Following protests from the business community about the large increases some have seen in their rates, the Chancellor announced that:
- No business losing small rate relief will see their bill increase by more than £50 per month; with a further cap on subsequent increases
- Pubs with a turnover of less than £100,000 rateable value, will get a £1,000 discount on their rate bill in 2017
- Local authorities will get access to a £300 million fund to help special cases of hardship
The Chancellor confirmed that since 2010, £140 billion has been raised by tackling tax-avoidance.
A further clampdown will include action to stop businesses converting capital losses into trading losses, tackle abuse of foreign pension schemes and introduce UK VAT on roaming telecoms services outside the EU.
These measures are expected to raise an additional £820 million.
It was confirmed that Corporation Tax will fall to 17% by 2020.
Mr Hammond said: “The difference in National Insurance Contributions is no longer justified by the difference in benefits entitlement. Such dramatically different treatment of two people earning essentially the same undermines the fairness of the tax system.”
The Chancellor explained that an employee earning £32,000 per year would attract National Insurance contributions, between him and his employer, £6,170. However, a self-employed person, earning the same, would only pay £2,300.
To address this unfairness, he therefore confirmed that Class 2 National Insurance Contributions, a flat rate paid by the self-employed who have profits more than £5,965, will be abolished.
He then went further to confirm Class 4 National Insurance Contributions, paid by self-employed people with profits over £8,060, will rise from 9% to 10% in 2018 and 11% in 2019.
He confirmed: “The combination of the abolition of Class 2 and the Class 4 increases I have announced today, raises a net £145 million pounds a year for our public services by 2021/22, an average of around 60p a week per self-employed person in this country.”
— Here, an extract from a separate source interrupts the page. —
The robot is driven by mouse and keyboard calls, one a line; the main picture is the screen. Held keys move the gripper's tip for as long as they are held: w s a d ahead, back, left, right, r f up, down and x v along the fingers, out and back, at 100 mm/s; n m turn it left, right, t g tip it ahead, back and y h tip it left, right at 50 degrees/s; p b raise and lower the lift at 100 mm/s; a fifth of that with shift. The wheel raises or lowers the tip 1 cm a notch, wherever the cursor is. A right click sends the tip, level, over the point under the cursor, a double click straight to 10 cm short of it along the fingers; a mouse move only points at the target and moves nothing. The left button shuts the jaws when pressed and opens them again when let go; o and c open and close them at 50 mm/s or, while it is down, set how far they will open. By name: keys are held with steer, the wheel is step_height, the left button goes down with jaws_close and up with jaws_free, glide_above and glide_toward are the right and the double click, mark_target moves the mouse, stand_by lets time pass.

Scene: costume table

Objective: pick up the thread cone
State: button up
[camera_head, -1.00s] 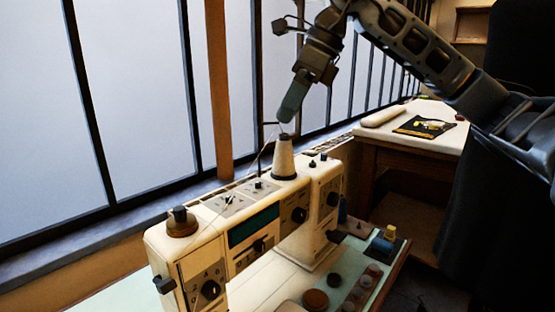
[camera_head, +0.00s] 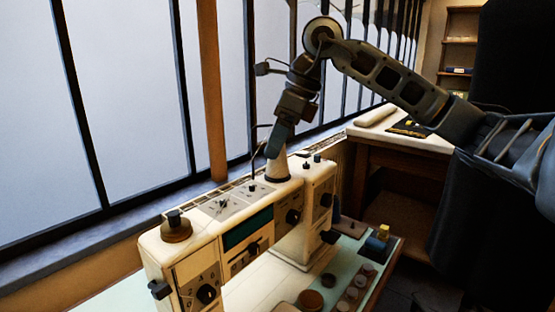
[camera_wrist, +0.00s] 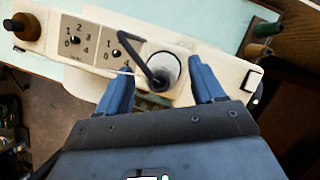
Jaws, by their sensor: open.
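The thread cone (camera_head: 277,168) is pale with a dark base and stands upright on top of the cream sewing machine (camera_head: 217,208). In the wrist view the cone (camera_wrist: 164,68) is seen from above, with a dark hooked thread guide over it. My gripper (camera_head: 273,150) is open and points down at the cone's upper part. In the wrist view the two blue fingers of my gripper (camera_wrist: 162,82) are on either side, with the cone between and slightly beyond their tips. The gripper hides the cone's top in the head view. I cannot tell whether a finger touches it.
A brown knob (camera_head: 176,230) stands on the machine's left end. Several small round items and a yellow-topped blue spool (camera_head: 379,240) lie on the machine's table at right. A window with dark bars runs behind. A white-topped table (camera_head: 398,140) stands farther back.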

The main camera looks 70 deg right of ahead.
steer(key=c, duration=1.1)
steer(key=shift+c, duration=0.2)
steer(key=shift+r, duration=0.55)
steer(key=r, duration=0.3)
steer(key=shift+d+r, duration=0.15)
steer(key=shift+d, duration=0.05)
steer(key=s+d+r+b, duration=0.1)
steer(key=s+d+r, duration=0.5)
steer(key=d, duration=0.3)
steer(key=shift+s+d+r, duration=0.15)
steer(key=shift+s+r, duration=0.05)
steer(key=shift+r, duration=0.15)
People working through limited companies and investors
The tax-free dividend allowance, which was introduced by George Osborne and set at £5,000, with a tax rate of 7.5% over this allowance, will be reduced to £2,000 from April 2018.
The previously announced rise to £11,500 was confirmed.
Mr Hammond also confirmed that the threshold will increase to £12,500 and that workers would not start to pay 40% tax until the earn £50,000 by 2020.
The Chancellor confirmed that the National Savings & Investment (NS&I) bond will be launched in April 2017 and pay 2.2% gross per annum.
He didn’t though, make any announcement that the maximum which can be invested will rise above the £3,000 figure previously announced.
It was confirmed that the tax-free childcare policy will launch next month for working families with children under 12, providing up to £2,000 a year for each child to help with childcare costs. From September, the childcare offer will double, from 15 to 30 hours a week for working families with 3 and 4 year olds, worth up to £5,000 for each child. will be able to claim 30 hours of free childcare.
Alcohol and tobacco
Mr Hammond announced there would be no increases, on top of those previously announced, on alcohol or tobacco.
Education formed a large part of Mr Hammond’s speech. He announced that:
- The government will allow the creation of selective schools and 100 new free schools
- Universities would be asked to sponsor free schools
- Barriers to the setting up of faith schools will be removed
- A new T-Level qualification would be introduced to promote technical education and every student will be entitled to a three month work placement
- Training for 16-19 year olds will increase by over 50%
- All pupils in selective education, who receive free school meals, will also, in the future, get free transport to and from school
These measures came after the Prime Minister’s announcement that £5 million would be invested in internships, helping people back into work following a career break.
Care of the elderly
The Chancellor announced that social care in England would receive an additional £2 billion over the next three years; the first £1 billion will be made available in 2017/18
He was however keen to point out that social care needed a longer-term strategy and the government will set out the options for funding care in a Green Paper later in the year. He did however confirm that the options would not include a “death tax”.
In what was low key Budget, apart from the numerous gags, unlike his predecessor, Mr Hammond failed to pull any rabbits from his fiscal hat.
It was also the first Budget in recent memory to make no major changes to the UK pension system.
Remember though, we have two Budgets this year, with another in the Autumn, the measures announced then will be particularly interesting, especially in relation to social care.